Construí uma casa onde pudesse morrer, casei convencida de que era a última vez.
Acreditei nisto como acredito na minha mão direita.
Já não tenho a casa nem a última vez, e a todo o momento - é verdade - posso perder a mão direita.
Quando digo «amo-te» não amo ainda a pessoa, mas a possibilidade que oferece.
Nem todos entenderam isto.
Quando deixo de dizer, não é por deixar de amar, mas porque a ideia de morrer ao lado de alguém, que é um belo argumento, morreu também.
O amor é o mais fácil, somos capazes de amar tudo: uma pessoa, uma casa, um vestido, um banho de praia, um pato com laranja. O difícil é encontrar uma hipótese tão boa que confirme a expectativa e desminta a descrença.
O sexo, em si, também é monótono.
São três ou quatro as coisas que se fazem na cama.

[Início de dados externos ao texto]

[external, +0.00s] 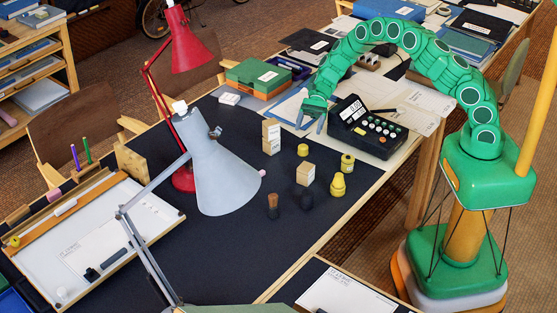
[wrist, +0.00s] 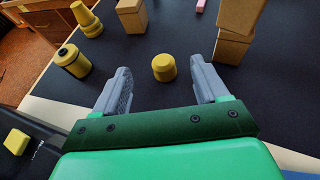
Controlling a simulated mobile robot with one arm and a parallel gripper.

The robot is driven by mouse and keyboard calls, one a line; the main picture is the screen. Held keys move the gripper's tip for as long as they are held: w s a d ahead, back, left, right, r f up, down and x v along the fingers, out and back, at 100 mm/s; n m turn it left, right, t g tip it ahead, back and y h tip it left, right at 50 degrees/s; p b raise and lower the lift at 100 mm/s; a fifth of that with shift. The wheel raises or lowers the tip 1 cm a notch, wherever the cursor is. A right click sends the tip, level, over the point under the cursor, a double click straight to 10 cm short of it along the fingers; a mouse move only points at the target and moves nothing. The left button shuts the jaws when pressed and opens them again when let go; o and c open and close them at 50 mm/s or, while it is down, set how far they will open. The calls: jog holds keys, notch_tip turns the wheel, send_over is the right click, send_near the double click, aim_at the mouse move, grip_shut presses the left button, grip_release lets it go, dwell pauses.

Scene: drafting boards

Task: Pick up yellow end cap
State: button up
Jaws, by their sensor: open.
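The yellow end cap (wrist: 163,67) is a small, short round piece on the dark table mat. In the wrist view it appears between the two grey fingers of my gripper (wrist: 159,69), level with their tips in the picture. The fingers are apart and do not touch it. In the external view the cap (external: 302,150) is small, on the mat just in front of my gripper (external: 311,122), which points down above the table beside the black control box. The gap in height between fingers and cap is hard to judge.
A yellow cylinder with a black top (wrist: 72,61), a stepped yellow piece (wrist: 86,20), a cardboard box (wrist: 132,15) and stacked boxes (wrist: 232,46) stand around the cap. The black control box (external: 367,128) is right of my gripper. Two lamps (external: 218,170) stand farther left.

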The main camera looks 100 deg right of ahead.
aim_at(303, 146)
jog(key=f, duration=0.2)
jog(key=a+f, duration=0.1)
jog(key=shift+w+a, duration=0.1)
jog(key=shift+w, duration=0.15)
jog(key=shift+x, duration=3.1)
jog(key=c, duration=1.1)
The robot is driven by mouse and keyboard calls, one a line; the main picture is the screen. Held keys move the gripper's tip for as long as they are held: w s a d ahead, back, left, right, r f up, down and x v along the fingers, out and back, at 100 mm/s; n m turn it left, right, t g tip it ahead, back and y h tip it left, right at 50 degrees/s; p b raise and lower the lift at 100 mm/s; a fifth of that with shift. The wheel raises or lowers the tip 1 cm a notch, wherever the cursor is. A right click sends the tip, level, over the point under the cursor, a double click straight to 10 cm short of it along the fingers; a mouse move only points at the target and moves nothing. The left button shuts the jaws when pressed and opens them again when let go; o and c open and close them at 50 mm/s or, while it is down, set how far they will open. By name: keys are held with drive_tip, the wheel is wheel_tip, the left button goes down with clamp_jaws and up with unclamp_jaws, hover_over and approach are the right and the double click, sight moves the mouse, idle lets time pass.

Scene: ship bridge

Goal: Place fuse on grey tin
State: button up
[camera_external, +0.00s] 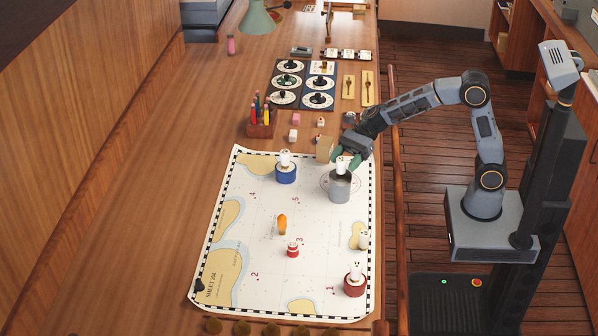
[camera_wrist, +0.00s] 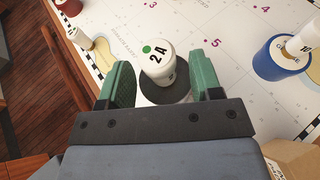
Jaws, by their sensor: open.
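A white fuse (camera_external: 341,166) stands on the grey tin (camera_external: 340,190) near the right side of the chart. In the wrist view the fuse (camera_wrist: 158,62) shows "2 A" and a green dot on its end. The tin's dark top (camera_wrist: 178,91) shows beneath it. My gripper (camera_external: 348,157) is at the tin's top, with its green fingers on either side of the fuse. In the wrist view my gripper (camera_wrist: 161,84) is open, with a visible gap between the fuse and each finger. The contact under the fuse is partly hidden.
A blue tin (camera_external: 286,176) and a red tin (camera_external: 354,286) each carry a white piece. Another white piece (camera_external: 363,239) stands at the chart's right edge. An orange piece (camera_external: 282,224) and a red-and-white piece (camera_external: 292,250) are mid-chart.

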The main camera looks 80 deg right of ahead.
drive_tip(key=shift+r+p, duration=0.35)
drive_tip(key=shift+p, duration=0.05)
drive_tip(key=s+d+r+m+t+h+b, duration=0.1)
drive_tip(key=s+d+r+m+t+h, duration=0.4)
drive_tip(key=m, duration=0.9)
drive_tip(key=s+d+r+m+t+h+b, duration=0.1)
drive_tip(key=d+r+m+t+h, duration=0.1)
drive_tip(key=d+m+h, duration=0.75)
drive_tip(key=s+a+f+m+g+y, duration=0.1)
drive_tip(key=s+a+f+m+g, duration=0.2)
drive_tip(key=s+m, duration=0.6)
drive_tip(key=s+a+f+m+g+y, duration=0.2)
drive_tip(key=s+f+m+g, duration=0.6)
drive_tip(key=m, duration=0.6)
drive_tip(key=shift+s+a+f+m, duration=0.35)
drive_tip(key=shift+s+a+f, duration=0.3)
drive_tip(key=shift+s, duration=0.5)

Tem algum drama, reconheço, quando a intimidade não é imediata, e pede inteligência, imaginação, perversão; mas quando cumpre é como beber água. Um cálice de esquecimento para um recomeço intacto, depois de um banho. Penso que habilita e reabilita, que fortalece. Todavia, não prevalece. Sei do que falo. Quando invoco um amor antigo, nunca é essa a primeira memória que surge ou de que sinto a falta. Foi aquele gesto ou aquele dia, era aquele sorriso, aquele jeito de fumar ou de afastar a franja - passados uns anos, todas as recordações são metafísicas.
Com a distância também se aprende a estimar, mais do que as pessoas que amámos, as que nos amaram bem, e por isso há quem não me saia do coração.
Um dia, fui com ele até ao Algarve e dormi todo o tempo. No fim, reparei que a viagem demorara. Agreste, atirei:
- Tanto tempo, caramba! Vieste a pisar ovos?
- Foi para não te acordar.
Casei-me com ele.
A duração de um amor depende do que viemos aqui fazer.
Uns, querem ser felizes, outros, aprender.
Os primeiros raramente conseguem, desesperam.
Os segundos não se ralam com a infelicidade, desde que instrua.
O problema é quando a infelicidade nada traz.
Aconteceu-me algumas vezes e a resposta é uma.
Podemos partir para uma infelicidade maior, mas a expectativa de uma nova oportunidade devolve-nos a esperança. Ilusória ou não, ainda não se inventou melhor combustível.